A quoi Munis répondit : « Tout se passe comme si après avoir donné quelques leçons sur les merveilles d’un gouvernement ouvrier et paysan on se croise les bras dans l’espoir qu’il s’en formera un de soi-même ou Dieu sait comment. » [29]

L’attitude quasi-hystérique de Munis vis-à-vis de ce procès est particulièrement ridicule quand il affirma que Cannon « rejeta » Lénine parce qu’il n’avait pas accepté inconditionnellement une phrase tirée des Oeuvres complètes lue par l’avocat général Schweinhaut.

« Il est de notre devoir en période d’insurrection d’exterminer sans merci tous les chefs civils et militaires des autorités en place…Êtes-vous en désaccord avec cela ?

« Cannon : oui, je ne vois pas que cela soit de quelque façon un énoncé de la politique de notre parti… Nous sommes contre l’extermination de qui que ce soit à moins qu’il ne s’agisse d’une véritable lutte armée où prévalent les lois de la guerre. » [30]

L’habile réserve de Cannon – « à moins qu’il ne s’agisse d’une véritable lutte armée ou prévalent les lois de la guerre » – n’était pas assez r-r-r-révolutionnaire pour Munis. Son penchant petit-bourgeois pour le théâtral aurait sans doute été davantage flatté si Cannon avait lancé un avertissement à l’avocat général Schweinhaut lui disant que le comité politique du SWP avait déjà dressé la liste de tous les fonctionnaires gouvernementaux qu’il allait faire fusiller et que les premiers à goûter au peloton d’exécution seraient ceux qui avaient la responsabilité de ce procès.

Munis trouvait inadmissible que Cannon et Goldman s’en fussent tenus à la prédiction que la révolution socialiste allait, selon toute vraisemblance, avoir un caractère violent. « Pourquoi ne pas nous excuser », écrivait Munis ironiquement, « d’être malheureusement obligés de faire usage de la force vis-à-vis de la bourgeoisie ? » [31]
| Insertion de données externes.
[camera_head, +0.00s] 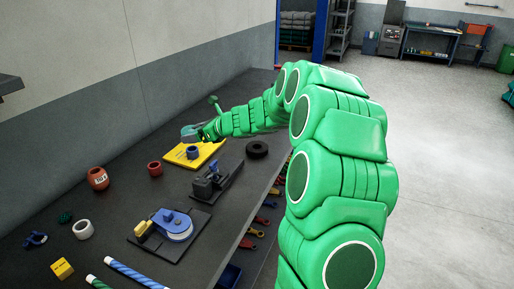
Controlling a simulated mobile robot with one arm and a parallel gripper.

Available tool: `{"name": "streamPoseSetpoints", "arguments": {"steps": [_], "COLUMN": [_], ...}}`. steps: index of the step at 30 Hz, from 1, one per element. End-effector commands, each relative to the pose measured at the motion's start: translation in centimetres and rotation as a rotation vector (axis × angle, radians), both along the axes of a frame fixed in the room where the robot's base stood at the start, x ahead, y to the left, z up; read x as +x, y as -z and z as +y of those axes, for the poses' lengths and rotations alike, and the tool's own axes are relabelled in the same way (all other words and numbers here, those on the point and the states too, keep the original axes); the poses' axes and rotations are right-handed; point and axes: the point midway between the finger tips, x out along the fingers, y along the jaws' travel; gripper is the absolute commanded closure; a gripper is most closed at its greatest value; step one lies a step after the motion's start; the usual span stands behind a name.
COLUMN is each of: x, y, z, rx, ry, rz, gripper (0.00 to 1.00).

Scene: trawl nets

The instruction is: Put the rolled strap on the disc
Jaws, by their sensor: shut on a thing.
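My gripper (203,135) is at the far part of the dark bench, over the back edge of a yellow board (207,155). It is shut on something small, but the fingers and distance hide what it is. I cannot clearly make out the rolled strap. A small blue roll (192,153) shows just below the fingertips at the yellow board; I cannot tell whether it touches them. A black round disc (257,149) lies flat on the bench to the right of the board, apart from the gripper.
Nearer on the bench (120,207) are a dark clamp-like tool (210,182), a blue-and-grey round device (177,226), a red ring (155,168), an orange roll (98,178), a white ring (83,229) and a yellow block (62,268).

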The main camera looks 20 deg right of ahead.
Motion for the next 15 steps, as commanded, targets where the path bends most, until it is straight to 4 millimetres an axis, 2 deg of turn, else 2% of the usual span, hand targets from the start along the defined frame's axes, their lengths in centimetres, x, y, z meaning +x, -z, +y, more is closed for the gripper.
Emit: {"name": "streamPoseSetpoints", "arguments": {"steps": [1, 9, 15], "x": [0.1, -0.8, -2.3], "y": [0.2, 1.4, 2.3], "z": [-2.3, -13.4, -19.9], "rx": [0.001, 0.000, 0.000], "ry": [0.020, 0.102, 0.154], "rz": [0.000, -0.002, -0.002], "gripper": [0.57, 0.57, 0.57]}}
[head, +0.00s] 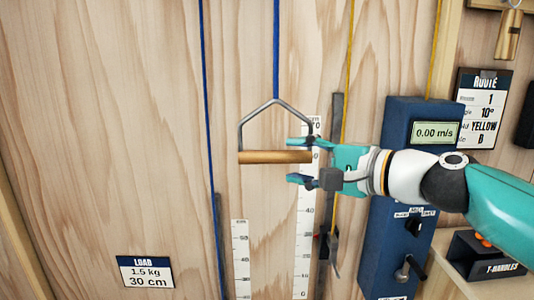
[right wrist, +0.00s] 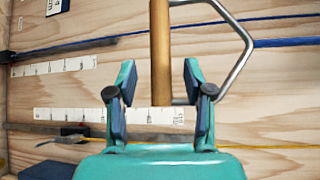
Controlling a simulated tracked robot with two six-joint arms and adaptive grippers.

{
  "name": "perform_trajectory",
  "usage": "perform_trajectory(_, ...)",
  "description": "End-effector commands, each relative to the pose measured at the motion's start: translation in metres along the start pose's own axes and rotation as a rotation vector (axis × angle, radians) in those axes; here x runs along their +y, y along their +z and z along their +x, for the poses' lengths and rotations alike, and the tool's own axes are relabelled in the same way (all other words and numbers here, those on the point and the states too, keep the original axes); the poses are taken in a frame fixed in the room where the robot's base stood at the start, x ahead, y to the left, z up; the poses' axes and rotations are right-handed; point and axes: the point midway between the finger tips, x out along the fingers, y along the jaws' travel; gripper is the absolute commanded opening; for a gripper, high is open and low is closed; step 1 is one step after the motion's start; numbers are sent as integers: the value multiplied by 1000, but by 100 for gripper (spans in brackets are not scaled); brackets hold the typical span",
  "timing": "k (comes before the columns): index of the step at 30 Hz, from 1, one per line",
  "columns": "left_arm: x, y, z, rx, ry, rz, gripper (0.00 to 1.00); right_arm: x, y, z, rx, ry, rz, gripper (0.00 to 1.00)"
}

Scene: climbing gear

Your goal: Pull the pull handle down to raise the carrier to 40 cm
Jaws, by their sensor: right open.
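The pull handle (head: 265,157) is a wooden bar under a grey metal bail that hangs from a blue rope (head: 276,50). My right gripper (head: 300,161) is open at the right end of the bar, one finger above it and one below. In the right wrist view the bar's end (right wrist: 161,85) lies between the two open fingers (right wrist: 160,105), with gaps on both sides. The carrier cannot be made out for certain. My left gripper is not in view.
Two white scales, a short one (head: 241,260) and a long one (head: 305,225), are on the wooden wall. A load sign (head: 146,272) reads 1.5 kg, 30 cm. A blue box (head: 398,240) with a display reading 0.00 m/s (head: 435,132) stands behind my right arm. A yellow rope (head: 349,60) hangs nearby.

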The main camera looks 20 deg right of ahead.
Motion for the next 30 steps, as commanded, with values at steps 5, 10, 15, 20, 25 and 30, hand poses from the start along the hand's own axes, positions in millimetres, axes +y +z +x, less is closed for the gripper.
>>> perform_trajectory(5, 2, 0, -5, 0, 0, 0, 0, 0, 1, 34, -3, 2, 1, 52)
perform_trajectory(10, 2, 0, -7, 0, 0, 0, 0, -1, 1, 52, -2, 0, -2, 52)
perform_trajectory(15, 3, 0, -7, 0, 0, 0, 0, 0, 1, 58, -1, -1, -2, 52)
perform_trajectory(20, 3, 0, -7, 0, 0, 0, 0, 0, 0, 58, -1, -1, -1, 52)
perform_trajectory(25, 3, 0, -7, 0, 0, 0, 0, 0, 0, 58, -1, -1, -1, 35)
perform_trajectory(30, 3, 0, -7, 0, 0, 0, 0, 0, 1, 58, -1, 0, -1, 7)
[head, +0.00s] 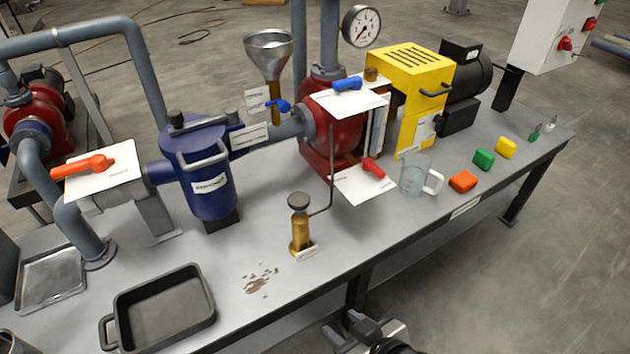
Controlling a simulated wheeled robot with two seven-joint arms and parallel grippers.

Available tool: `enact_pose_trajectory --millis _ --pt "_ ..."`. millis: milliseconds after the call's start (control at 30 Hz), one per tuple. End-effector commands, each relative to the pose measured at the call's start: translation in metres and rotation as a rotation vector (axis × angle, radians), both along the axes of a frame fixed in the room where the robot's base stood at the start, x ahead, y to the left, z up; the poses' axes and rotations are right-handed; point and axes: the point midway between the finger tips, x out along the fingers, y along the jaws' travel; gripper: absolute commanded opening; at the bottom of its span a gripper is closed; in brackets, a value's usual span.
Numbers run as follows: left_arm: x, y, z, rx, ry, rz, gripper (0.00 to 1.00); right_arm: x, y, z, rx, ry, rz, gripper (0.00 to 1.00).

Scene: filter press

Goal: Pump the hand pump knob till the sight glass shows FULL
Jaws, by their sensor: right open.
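The hand pump (301,233) is a brass cylinder standing upright near the front edge of the grey bench, with a small label at its foot. A thin pipe runs from the pump up toward the red pump housing. I cannot pick out the sight glass or its reading at this size. My right gripper (343,325) is at the bottom of the view, in front of the bench edge, open and empty. It is well apart from the knob. My left gripper is not in view.
A dark tray (163,312) and brown crumbs (260,281) lie left of the hand pump. A clear jug (414,176) and coloured blocks (463,181) stand to the right. A blue strainer (204,170) and red housing (336,125) stand behind. Bench space right of the pump is clear.

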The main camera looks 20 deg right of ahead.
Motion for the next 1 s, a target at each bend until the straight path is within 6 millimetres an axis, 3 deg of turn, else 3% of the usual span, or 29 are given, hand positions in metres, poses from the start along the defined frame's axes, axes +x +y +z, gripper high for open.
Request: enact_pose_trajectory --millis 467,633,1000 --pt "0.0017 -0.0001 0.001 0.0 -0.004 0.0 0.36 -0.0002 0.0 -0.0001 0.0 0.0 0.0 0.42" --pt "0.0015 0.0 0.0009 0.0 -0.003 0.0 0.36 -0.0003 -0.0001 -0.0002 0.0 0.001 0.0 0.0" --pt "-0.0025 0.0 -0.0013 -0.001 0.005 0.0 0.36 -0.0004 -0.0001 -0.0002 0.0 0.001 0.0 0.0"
Dans sa réponse à Munis, Cannon cita de nombreux passages des écrits de Lénine en 1917 et prouva que la ligne suivie par le SWP lors du procès s’appuyait bien sur la politique bolchevique qui consistait à « expliquer patiemment » le programme du parti à la classe ouvrière. Il attira aussi l’attention sur le fait que, au cas où Munis ne l’aurait pas remarqué, la position du SWP dans le mouvement ouvrier américain était très différente de celle occupée par les bolcheviks à la veille de la prise du pouvoir.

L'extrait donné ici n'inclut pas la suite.